Given exercise
Locate the word "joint" in the entries below, then gather every line that holds it.

Data provided
>>>>

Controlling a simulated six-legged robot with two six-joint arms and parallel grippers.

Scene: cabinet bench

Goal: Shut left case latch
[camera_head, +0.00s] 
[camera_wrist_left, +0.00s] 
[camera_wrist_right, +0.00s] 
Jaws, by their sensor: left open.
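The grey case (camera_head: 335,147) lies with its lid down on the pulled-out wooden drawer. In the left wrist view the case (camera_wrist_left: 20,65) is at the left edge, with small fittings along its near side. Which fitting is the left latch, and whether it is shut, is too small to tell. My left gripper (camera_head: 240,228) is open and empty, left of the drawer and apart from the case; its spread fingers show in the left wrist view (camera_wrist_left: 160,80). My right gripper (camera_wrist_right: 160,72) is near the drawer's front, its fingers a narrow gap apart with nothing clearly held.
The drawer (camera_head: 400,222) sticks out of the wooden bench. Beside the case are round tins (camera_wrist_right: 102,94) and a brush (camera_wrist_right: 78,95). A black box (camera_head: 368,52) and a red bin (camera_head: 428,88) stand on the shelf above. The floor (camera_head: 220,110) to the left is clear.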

<<<<
>>>>

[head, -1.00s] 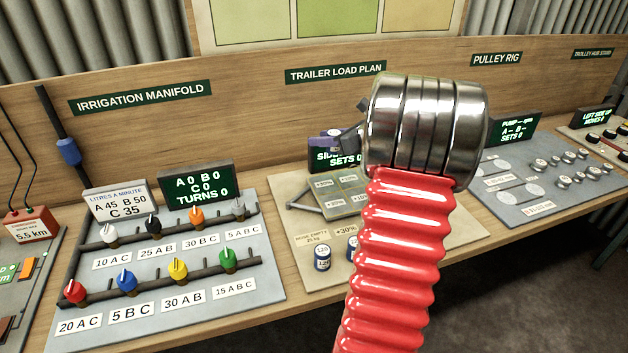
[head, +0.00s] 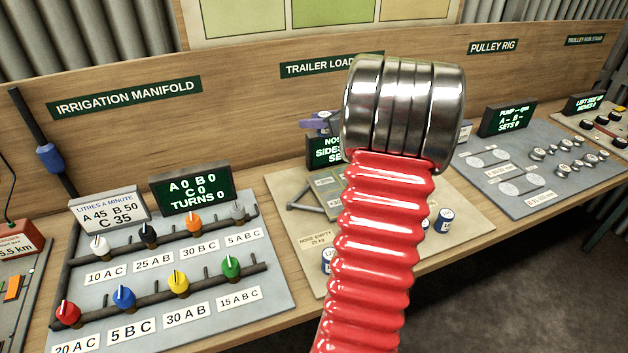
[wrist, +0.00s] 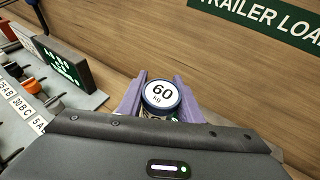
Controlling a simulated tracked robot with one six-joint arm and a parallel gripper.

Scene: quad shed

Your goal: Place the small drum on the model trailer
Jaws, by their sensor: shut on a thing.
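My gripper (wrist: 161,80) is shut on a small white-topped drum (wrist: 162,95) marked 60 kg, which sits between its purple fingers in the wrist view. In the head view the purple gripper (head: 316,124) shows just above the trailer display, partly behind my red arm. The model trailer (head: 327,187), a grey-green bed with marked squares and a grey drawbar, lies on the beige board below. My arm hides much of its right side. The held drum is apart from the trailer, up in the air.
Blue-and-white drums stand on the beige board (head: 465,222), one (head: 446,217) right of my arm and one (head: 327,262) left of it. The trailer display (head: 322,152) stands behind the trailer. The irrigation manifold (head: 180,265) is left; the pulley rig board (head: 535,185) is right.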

<<<<
>>>>

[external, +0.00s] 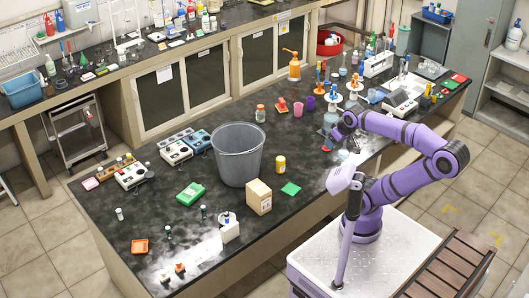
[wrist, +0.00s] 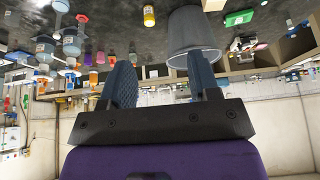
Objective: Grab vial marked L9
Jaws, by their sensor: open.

<<<<

Task solution
Controlling a simulated six-legged robot with two six-joint arms and parallel grippers.
Controlling a simulated tracked robot with one six-joint arm and a parallel gripper.

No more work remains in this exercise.